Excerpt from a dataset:
↓
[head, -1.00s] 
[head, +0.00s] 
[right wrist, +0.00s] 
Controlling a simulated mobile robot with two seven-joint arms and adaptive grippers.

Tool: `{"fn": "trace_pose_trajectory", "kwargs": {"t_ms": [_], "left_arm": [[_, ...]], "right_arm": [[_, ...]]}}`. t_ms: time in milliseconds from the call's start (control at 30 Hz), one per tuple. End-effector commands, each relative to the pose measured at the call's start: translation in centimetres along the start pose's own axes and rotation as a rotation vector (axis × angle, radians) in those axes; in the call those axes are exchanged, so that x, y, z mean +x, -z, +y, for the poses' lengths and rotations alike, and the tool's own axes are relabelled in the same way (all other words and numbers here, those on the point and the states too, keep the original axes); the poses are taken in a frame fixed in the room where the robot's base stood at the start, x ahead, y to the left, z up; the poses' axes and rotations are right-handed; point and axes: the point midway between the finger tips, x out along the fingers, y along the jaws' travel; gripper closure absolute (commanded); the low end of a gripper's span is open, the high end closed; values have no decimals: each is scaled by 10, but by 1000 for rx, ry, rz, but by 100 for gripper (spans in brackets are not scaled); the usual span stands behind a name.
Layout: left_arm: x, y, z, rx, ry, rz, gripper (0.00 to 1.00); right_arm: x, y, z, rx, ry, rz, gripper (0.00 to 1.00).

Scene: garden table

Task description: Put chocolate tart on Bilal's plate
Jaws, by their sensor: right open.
↑
↓
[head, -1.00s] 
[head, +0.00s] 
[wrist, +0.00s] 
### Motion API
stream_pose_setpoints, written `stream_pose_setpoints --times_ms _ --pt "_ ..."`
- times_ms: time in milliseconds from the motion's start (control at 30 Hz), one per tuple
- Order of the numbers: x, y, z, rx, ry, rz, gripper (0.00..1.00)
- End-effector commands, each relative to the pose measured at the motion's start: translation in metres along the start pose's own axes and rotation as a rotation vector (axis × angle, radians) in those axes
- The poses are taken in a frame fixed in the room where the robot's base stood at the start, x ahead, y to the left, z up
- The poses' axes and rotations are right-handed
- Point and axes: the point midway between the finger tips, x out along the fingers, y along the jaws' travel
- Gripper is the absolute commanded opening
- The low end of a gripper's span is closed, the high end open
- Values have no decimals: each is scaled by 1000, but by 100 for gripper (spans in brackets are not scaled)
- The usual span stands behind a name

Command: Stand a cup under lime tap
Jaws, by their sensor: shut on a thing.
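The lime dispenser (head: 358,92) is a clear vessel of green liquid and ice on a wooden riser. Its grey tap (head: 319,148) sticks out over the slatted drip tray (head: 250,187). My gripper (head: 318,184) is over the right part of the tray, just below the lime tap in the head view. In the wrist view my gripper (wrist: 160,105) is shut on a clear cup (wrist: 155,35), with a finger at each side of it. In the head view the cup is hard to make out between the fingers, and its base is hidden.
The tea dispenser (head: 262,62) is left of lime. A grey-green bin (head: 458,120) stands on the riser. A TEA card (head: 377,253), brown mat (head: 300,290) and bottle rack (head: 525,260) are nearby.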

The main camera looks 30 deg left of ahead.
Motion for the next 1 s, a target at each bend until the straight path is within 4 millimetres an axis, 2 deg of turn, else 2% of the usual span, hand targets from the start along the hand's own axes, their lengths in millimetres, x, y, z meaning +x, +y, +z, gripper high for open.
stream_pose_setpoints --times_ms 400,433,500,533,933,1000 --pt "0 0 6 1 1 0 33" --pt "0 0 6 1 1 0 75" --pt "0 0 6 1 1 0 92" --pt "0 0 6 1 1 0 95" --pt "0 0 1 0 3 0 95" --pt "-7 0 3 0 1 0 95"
↑
_Work instructions_
Report back each line of the entries that holds the string "decimals".

_Solved problem_
Tool: `{"fn": "trace_pose_trajectory", "kwargs": {"t_ms": [_], "left_arm": [[_, ...]], "right_arm": [[_, ...]]}}`. t_ms: time in milliseconds from the call's start (control at 30 Hz), one per tuple. End-effector commands, each relative to the pose measured at the call's start: translation in centimetres along the start pose's own axes and rotation as a rotation vector (axis × angle, radians) in those axes; in the call those axes are exchanged, so that x, y, z mean +x, -z, +y, for the poses' lengths and rotations alike, and the tool's own axes are relabelled in the same way (all other words and numbers here, those on the point and the states too, keep the original axes); the poses are taken in a frame fixed in the room where the robot's base stood at the start, x ahead, y to the left, z up; the poses' axes and rotations are right-handed; point and axes: the point midway between the finger tips, x out along the fingers, y along the jaws' travel; gripper closure absolute (commanded); the low end of a gripper's span is open, the high end closed; values have no decimals: each is scaled by 10, but by 1000 for rx, ry, rz, but by 100 for gripper (spans in brackets are not scaled); the usual span stands behind a name.
- Values have no decimals: each is scaled by 1000, but by 100 for gripper (spans in brackets are not scaled)

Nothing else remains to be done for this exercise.